Problem requirements:
Beginning at the line with "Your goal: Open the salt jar", output each line to the end of the listing below exactly, please.

# Data shown start

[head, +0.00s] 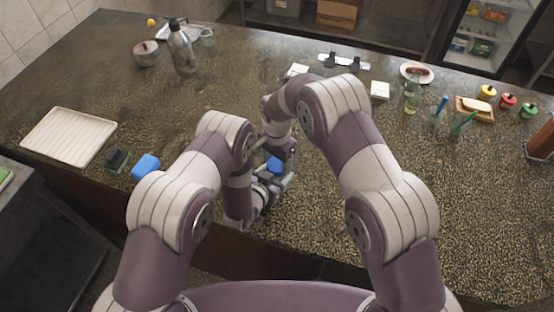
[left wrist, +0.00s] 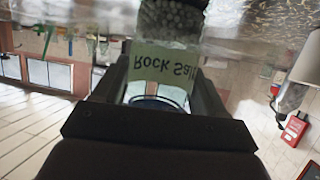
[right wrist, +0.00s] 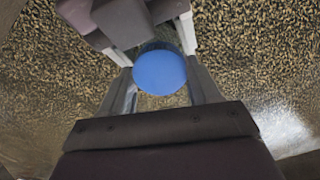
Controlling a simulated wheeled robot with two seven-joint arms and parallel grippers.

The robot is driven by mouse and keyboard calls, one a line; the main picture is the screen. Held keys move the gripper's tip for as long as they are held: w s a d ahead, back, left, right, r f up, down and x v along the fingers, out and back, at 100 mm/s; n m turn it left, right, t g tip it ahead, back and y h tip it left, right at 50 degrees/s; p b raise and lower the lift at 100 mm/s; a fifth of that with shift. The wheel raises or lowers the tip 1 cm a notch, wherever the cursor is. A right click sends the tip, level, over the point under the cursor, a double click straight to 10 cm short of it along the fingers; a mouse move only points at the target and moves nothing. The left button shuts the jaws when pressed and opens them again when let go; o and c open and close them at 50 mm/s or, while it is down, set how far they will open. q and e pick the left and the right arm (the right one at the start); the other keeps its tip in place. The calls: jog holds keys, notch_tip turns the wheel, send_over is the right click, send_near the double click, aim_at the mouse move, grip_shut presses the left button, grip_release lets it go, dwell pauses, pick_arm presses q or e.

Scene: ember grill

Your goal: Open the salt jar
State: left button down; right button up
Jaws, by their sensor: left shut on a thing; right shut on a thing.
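The salt jar (left wrist: 168,62) shows in the left wrist view as a clear jar with a pale green label reading "Rock Salt", upside down in that picture. My left gripper (head: 273,183) is shut on its body, one finger on each side. The round blue lid (right wrist: 160,70) sits between the fingers of my right gripper (right wrist: 160,88), which is shut on it from above. The lid also shows in the head view (head: 274,164). The fingers and arms hide much of the jar, and I cannot tell whether the lid is loose from it.
A blue sponge (head: 145,167), a dark block (head: 116,159) and a white ribbed tray (head: 68,138) lie to the left. A steel bottle (head: 181,47) stands at the back left. Cups, a plate (head: 416,73) and small coloured jars stand at the back right. The right front counter is clear.

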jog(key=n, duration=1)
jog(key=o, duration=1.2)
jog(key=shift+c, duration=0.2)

# Data shown end

Finished exercise:
Your goal: Open the salt jar
State: left button down; right button up
Jaws, by their sensor: left shut on a thing; right shut on a thing.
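The salt jar (left wrist: 168,62) shows in the left wrist view as a clear jar with a pale green label reading "Rock Salt", upside down in that picture. My left gripper (head: 273,183) is shut on its body, one finger on each side. The round blue lid (right wrist: 160,70) sits between the fingers of my right gripper (right wrist: 160,88), which is shut on it from above. The lid also shows in the head view (head: 274,164). The fingers and arms hide much of the jar, and I cannot tell whether the lid is loose from it.
A blue sponge (head: 145,167), a dark block (head: 116,159) and a white ribbed tray (head: 68,138) lie to the left. A steel bottle (head: 181,47) stands at the back left. Cups, a plate (head: 416,73) and small coloured jars stand at the back right. The right front counter is clear.

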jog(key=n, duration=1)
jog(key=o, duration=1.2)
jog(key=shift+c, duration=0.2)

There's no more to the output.